As I drove off, I tried to disappear in traffic, because I like to try to do these things anonymously, but the guy was behind me for a good way. I took a picture of his car in my rearview mirror to post here, but you could see the university stickers on my window in the picture, and they're pretty specific, so just take it from me. A guy in a silver car. He was eating chicken minis and drinking a Diet Coke.

This one was in honor of Army Cpl. Henry Brown. He was 22 when he died on April 8, 2003, from injuries he received in an enemy rocket attack south of Baghdad.  He was the third soldier from Mississippi to die in the War on Terror.

When Henry Brown left for the war, his mom made sure he packed his Bible. Every time they talked, she'd make sure he was reading it and saying his prayers.

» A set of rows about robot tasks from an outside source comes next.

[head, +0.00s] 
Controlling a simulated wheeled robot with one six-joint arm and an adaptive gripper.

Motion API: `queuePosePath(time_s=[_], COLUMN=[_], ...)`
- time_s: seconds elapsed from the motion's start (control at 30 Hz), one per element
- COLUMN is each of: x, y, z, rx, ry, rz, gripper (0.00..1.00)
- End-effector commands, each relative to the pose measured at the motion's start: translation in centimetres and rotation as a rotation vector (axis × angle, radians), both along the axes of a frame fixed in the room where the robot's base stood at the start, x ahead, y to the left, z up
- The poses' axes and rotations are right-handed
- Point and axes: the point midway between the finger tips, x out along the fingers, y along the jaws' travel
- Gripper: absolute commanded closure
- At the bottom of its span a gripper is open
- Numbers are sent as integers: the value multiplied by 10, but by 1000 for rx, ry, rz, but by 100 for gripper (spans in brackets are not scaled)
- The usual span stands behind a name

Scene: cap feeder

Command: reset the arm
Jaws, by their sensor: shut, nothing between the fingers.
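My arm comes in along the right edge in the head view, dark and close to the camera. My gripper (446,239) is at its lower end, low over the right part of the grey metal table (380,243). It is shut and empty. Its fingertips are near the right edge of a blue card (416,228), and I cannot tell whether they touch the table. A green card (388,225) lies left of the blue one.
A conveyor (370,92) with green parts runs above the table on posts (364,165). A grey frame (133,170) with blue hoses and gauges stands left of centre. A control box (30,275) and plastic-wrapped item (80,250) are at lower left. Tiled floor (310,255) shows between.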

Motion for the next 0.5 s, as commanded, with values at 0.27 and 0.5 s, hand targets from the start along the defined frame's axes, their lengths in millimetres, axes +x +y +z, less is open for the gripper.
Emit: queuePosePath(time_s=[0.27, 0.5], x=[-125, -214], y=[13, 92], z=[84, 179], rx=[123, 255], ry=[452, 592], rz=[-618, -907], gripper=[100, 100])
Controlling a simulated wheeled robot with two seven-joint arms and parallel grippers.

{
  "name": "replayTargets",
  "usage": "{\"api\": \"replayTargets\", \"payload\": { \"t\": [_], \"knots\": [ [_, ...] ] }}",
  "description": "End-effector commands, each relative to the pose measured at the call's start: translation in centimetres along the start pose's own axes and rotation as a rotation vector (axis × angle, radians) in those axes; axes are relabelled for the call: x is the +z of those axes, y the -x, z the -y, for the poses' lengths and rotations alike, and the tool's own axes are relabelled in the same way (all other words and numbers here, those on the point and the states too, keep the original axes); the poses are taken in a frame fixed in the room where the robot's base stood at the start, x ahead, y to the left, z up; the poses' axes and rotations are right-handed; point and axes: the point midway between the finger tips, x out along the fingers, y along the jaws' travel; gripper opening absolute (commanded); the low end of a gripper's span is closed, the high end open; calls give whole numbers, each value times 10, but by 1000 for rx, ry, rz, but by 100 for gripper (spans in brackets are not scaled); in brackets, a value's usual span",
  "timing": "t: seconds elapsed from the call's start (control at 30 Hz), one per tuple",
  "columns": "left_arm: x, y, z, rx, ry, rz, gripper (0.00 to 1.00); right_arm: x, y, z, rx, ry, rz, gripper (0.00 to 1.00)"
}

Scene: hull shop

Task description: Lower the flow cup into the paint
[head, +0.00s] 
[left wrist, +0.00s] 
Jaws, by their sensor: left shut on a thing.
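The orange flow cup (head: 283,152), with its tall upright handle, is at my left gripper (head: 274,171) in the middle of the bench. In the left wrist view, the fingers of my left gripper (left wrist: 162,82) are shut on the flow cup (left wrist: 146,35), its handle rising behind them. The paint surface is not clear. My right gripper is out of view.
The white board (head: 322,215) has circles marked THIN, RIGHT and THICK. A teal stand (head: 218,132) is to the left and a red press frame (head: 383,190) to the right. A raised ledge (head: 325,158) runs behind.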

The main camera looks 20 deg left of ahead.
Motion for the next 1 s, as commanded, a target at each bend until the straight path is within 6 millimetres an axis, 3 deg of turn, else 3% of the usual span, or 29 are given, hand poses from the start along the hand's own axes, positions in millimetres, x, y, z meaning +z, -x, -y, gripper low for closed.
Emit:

"I didn't have him long, but I thank God for the years I did have him," said his mother, Rhonda James-Brown, 50. "I'm crying, but I have an inner peace. I just know that Henry is with the Lord and his grandma."

Brown graduated in 1999 from Natchez High School. He joined the Junior ROTC in high school, planning even then to go into the Army. He didn't do sports and activities, except JROTC.

But to his friends and former classmates, Brown was a valuable friend, a quiet, kind young man. He enlisted after graduation. Brown met and married his wife, JoDona, in the Army. They were married less than a year.

She was serving in Kuwait when he was killed.

It struck me as I wrote this that with so many of these soldiers, we talk about their high school activities in their obituaries, but that's because in so many cases, that's all the life they got to have.

They lived as boys and girls, but died as men and women, in a foreign land, for the freedom of others. On a meager salary, and  in most cases leaving parents to bury their children. And to the man, almost every fallen soldier's friends and family will tell you that they died doing what they loved, and they wouldn't have it any other way.

There is no greater love and heroism than that, is there?

Thank you, Cpl. Brown, for your sacrifice. We will not forget.

(The picture to the left is during a memorial for Cpl. Brown in Iraq.)